Below are graphs that might be of particular interest to readers of this blog: the types of nonprecedential decisions in appeals arising from the USPTO and District Courts.  The paper goes into more detail, but the short of it is that the frequency at which the court used Rule 36 affirmances fell substantially in 2017 (for district courts) and for both 2016 and 2017 (for the USPTO).  There are many more descriptive statistics and graphs in the paper, including the proportions of Federal Circuit decisions that arise from the PTAB & BPAI versus the TTAB, degree of agreement among panel members, the rate of the court’s production of precedential opinions, and even per-judge authorship data.

Although the project is now at its first milestone, there is much more to be done.  Future stages include adding new types of information to the records (such as subject-matter issues and disposition), adding documents in appeals arising from other sources, particularly the ITC, and improving the on-the-fly graphical functionality.  Comments and feedback on the project are welcome if you email me directly.

Note: In order to continue with the soft opening, and to avoid the possibility of stress-testing the Compendium, I intentionally did not include a link directly to the database in this post.  The Landscape of Modern Patent Appeals does contain the link. I’ll add it to PatentlyO in the near future.

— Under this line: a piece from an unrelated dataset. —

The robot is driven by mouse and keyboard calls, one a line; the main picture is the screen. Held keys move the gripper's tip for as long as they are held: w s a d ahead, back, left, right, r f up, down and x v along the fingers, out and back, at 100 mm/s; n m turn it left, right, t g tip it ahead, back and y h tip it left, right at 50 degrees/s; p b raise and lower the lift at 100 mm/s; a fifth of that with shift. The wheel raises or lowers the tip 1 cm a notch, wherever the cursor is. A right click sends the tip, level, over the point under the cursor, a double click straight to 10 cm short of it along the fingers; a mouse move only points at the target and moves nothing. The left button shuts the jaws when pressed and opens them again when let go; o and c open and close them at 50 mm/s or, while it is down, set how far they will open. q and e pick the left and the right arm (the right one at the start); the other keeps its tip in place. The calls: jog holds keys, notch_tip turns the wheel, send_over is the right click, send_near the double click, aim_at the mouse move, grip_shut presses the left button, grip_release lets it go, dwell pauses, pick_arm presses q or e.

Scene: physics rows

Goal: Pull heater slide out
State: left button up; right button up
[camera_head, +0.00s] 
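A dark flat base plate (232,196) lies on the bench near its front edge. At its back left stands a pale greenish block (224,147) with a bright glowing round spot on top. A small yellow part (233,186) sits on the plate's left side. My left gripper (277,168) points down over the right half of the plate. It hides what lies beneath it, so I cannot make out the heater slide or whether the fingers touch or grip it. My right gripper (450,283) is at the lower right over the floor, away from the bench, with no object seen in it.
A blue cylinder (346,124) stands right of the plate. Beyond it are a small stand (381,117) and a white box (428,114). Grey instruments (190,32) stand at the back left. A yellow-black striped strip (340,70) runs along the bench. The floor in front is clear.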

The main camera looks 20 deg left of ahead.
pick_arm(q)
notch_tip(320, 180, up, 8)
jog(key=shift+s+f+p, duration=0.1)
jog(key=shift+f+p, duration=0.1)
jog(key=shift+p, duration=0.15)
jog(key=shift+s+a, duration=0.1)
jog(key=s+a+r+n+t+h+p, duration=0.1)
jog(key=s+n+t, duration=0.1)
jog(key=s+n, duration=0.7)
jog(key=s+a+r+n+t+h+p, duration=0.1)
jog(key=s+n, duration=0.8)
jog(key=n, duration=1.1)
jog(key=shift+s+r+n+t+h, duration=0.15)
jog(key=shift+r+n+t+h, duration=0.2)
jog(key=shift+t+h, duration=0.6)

12 thoughts on “The Landscape of Modern Patent Appeals

  1. 4

    As this data develops, especially because the outcomes at the CAFC are so panel-dependent, it could become a very useful tool for litigants to asses their chances. Advanced stats work well for the NBA 😉

  2. 3

    Oracle v. Google
    link to

    O’Malley, Plager, Taranto

    CAFC finds Google’s use of the Java API packages “not fair” as a matter of law. District court’s decision to the contrary is reversed; case is remanded for a trial on damages.

      1. 3.1.1

        In your weak mind, you just totally decimated me! Very impressive.

        “just logic”

        LOL Are you quoting me?


          What is the point of your reply?

          I brush away the mindless ad hominem, and, there is nothing left.

  3. 2

    What I would like to see, but did not see in this post, are the two graphs in this blog post rendered as percentages of all opinions rather than as absolute numbers. If nonprecedential opinions and Rule 36 affirmances are becoming an ever greater percentage of the court’s output, then the exception is swallowing the rule. Figures 6 and 8 in the paper appear to be relevant, and from them, it seems as if Rule 36 affirmances are holding steady at around 30% but nonprecedential opinions are slowly creeping ever upward.

    1. 2.1

      I think that you may have confused the exception and the rule as it may apply to nonprecedential opinions.

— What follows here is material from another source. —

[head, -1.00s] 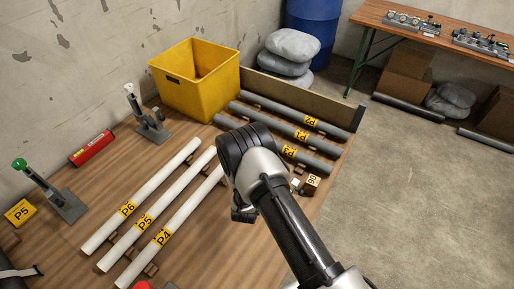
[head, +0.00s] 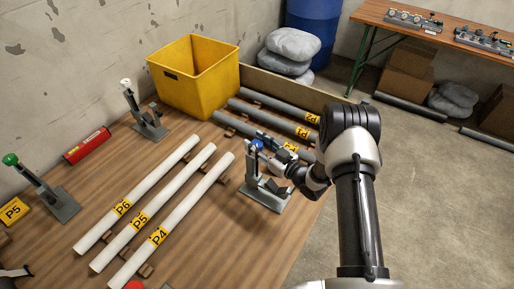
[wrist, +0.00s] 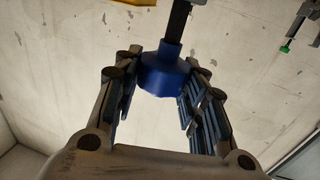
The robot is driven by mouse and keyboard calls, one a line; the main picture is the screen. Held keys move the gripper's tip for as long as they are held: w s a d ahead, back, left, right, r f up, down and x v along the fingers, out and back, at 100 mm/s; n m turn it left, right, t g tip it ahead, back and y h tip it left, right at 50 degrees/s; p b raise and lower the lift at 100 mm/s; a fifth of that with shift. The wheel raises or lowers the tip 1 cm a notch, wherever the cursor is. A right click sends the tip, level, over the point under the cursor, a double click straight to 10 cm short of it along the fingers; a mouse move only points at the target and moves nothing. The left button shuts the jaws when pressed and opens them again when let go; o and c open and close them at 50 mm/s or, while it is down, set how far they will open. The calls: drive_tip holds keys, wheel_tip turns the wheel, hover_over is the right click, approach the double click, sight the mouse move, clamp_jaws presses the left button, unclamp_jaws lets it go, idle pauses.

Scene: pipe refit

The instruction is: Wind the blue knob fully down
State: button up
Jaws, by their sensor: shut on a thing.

      One should expect such to “creep ever upward.”

      1. 2.1.1

        When you believe that the way to build certainty in the common law system is to have every decision carefully considered such that it has precedential force, the whole idea concept of nonprecedential decisions is anathema. It’s especially unfair for any reversal to be marked nonprecedential. If the law was so clear, how was the error made below? If the argument is that what we really have is a systemic problem of the USPTO and/or the district courts just plum not following the law, then that issue needs to be drawn out and addressed, not concealed in the shadow law of a large volume of nonprecedential opinions.

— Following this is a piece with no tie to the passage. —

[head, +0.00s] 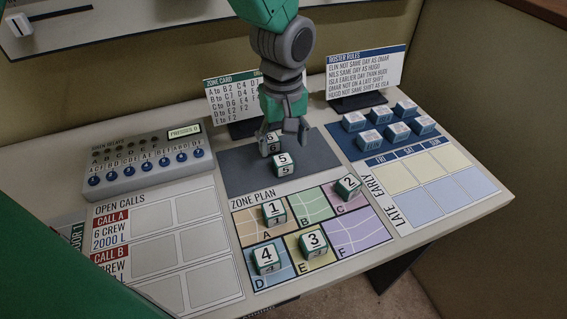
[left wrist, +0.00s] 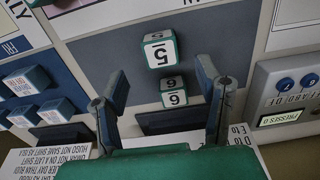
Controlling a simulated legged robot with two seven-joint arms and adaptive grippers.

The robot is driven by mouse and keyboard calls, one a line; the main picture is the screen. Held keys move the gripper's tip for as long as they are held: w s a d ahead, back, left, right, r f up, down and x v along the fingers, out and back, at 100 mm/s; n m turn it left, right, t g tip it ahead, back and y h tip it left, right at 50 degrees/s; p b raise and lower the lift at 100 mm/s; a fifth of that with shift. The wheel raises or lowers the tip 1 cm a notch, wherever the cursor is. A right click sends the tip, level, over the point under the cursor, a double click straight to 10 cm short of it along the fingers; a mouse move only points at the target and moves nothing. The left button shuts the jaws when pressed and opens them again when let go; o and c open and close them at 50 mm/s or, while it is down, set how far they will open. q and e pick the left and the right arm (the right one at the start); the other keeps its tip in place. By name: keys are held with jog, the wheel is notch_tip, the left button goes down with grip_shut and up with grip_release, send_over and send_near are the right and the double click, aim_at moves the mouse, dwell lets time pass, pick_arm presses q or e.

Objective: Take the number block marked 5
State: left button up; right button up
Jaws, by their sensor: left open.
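The number block marked 5 (head: 284,166) is white and green. It sits on the dark grey mat (head: 240,178), just in front of the block marked 6 (head: 271,149). My left gripper (head: 287,137) reaches down over the mat from above, close behind block 5, and partly covers block 6. In the left wrist view, the open left gripper (left wrist: 161,75) has its fingers apart, with block 6 (left wrist: 174,92) between them. Block 5 (left wrist: 160,50) lies just beyond the fingertips, and nothing is held. My right gripper is not in view.
Blocks 1 (head: 273,211), 2 (head: 347,187), 3 (head: 312,243) and 4 (head: 265,258) stand on the zone plan (head: 362,232). Name blocks (head: 397,131) sit on a blue mat at right. A zone card (head: 222,100) stands behind; a button panel (head: 147,163) is at left.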

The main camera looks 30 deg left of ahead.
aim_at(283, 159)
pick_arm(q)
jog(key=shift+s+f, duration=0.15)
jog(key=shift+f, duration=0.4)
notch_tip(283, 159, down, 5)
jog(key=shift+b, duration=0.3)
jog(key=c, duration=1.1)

          I have to disagree – not every decision has to somehow “be different” enough in its own right (and thus earn precedential status) in order to build certainty.

          In fact, quite the opposite: MOST decisions should merely be the application of the developed – and consistent – law.

          Your view of “each” necessarily being precedential is the opposite of consistency, as there would be NO consistency in such a system. There would be NO “fixing” of law, as each decision would bring a change to the law to be applied.

          As to “especially unfair for any reversal” – not buying it.

          A reversal may – or may not – warrant being precedential, and decisions below sometimes (and sometimes far more than they should) are the result of the lower court simply misapplying what should be consistently applied.

          You beg the question be presupposing that shadows exist in “a large volume of nonprecedential opinions” – as that should be the rule rather than the exception.

          It is in fact axiomatic that the rule is defined by the large volume and the exception is defined as, well, the exception to that large volume.

    2. 2.2

      RKS What I would like to see, but did not see in this post, are the two graphs in this blog post rendered as percentages of all opinions rather than as absolute numbers.

      Definitely. Also a comparison with the trends in non-IP cases would be useful.